Although the headnote adds value to the report of a judgment, it is the judgment itself which sets the precedent and binds subsequent decision-makers. Nevertheless, a good headnote is a work of meticulous legal draftsmanship and can withstand the closest of textual scrutiny. Accuracy is all. Make the proposition too general, and the principle appears either so watered down as to be meaningless or, more dangerously, misleadingly wide in its application. Draw it too narrowly, and it fails to express the principle on which the court based its decision. At its best, a headnote is a precious distillation – the single malt of legal learning.

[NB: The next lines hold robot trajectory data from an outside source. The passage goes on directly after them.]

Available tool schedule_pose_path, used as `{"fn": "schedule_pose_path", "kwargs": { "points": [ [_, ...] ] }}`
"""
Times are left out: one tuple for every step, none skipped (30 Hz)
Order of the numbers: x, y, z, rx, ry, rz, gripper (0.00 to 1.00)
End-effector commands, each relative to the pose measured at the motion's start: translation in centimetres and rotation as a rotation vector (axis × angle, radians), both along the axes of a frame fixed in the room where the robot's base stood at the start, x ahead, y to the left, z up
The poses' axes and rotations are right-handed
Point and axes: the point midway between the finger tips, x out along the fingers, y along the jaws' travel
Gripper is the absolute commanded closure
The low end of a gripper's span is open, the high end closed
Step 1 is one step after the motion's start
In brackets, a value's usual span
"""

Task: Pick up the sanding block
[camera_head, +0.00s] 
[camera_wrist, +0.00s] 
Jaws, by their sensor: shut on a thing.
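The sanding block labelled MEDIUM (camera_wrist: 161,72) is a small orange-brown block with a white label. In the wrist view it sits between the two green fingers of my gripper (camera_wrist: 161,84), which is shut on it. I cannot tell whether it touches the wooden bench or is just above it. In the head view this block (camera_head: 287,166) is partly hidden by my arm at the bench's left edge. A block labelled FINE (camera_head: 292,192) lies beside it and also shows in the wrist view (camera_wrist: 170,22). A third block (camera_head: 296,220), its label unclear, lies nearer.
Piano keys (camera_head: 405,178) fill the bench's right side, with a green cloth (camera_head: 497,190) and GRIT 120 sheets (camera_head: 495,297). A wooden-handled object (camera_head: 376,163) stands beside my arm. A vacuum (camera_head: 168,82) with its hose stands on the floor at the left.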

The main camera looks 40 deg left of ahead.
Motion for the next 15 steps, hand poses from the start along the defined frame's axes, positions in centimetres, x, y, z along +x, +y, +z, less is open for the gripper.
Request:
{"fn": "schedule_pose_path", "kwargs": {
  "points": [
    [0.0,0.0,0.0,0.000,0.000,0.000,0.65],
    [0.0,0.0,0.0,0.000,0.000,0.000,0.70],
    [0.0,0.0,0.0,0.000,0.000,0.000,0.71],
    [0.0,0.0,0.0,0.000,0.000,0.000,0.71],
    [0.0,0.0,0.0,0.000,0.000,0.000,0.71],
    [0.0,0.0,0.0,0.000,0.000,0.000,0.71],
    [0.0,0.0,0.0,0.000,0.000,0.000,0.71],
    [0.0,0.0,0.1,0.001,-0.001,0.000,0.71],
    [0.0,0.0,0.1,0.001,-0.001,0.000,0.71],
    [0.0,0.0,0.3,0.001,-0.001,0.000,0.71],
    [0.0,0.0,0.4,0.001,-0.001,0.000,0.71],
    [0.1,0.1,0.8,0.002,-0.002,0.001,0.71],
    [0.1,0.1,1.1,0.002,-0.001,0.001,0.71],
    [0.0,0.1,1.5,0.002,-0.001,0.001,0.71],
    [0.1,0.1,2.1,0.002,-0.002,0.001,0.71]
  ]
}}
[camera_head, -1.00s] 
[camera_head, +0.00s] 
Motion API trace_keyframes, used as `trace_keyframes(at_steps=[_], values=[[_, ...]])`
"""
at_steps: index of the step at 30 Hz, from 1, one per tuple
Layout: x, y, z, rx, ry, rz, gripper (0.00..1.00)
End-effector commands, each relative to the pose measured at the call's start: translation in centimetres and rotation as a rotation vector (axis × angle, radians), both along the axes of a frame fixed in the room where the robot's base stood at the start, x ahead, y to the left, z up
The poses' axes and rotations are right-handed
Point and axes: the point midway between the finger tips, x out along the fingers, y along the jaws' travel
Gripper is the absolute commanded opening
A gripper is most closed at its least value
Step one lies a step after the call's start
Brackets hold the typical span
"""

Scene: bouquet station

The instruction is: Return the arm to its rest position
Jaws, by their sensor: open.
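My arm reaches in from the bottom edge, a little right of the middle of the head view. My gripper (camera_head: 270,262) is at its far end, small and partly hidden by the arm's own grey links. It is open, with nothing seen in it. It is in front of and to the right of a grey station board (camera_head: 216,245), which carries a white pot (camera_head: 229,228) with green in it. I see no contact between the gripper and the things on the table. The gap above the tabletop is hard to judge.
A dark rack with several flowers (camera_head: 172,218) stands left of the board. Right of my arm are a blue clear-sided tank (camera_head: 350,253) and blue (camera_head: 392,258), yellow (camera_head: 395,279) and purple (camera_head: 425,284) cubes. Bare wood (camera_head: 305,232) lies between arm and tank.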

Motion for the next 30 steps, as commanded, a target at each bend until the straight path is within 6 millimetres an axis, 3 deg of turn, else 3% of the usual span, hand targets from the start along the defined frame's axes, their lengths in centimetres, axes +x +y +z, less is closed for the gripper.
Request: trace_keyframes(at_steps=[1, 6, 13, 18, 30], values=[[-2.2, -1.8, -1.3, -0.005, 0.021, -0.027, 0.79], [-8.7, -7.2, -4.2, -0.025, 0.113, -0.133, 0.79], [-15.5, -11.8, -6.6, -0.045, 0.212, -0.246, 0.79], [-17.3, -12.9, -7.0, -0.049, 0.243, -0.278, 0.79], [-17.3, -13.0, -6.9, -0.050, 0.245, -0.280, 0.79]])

The Blocklists (dark green highlight)

The blocklist sets out all of the case mentioned in the judgments, along with all case orally cited by counsel during argument, along with those in the skeleton arguments.

Facts (orange highlight)

What is sometimes referred to as the “facts paragraph” is a brief introduction to the case, giving the full names of the parties and outlining the nature and history of the proceedings (action, application, appeal etc) between them from their commencement to the current hearing.

Additional information provided here may include a summary of the claims, or the grounds of appeal taken from the appellant’s notice, or the case stated by a lower court on an appeal by case stated.

In some older reports, the facts of the case are also summarised here, rather than being set out in full in the judgment from which they are taken, so that only that part of the judgment dealing with the law and its application to the facts is reproduced.

For a detailed breakdown of the anatomy of a law report, click here.

The Key Distinction

The key distinction between a transcript and a report is that a transcript is a raw, unedited copy of what the court said. The report consists of a report of what the court said (in a convenient summary) along with a complete, edited and checked copy of what the court said.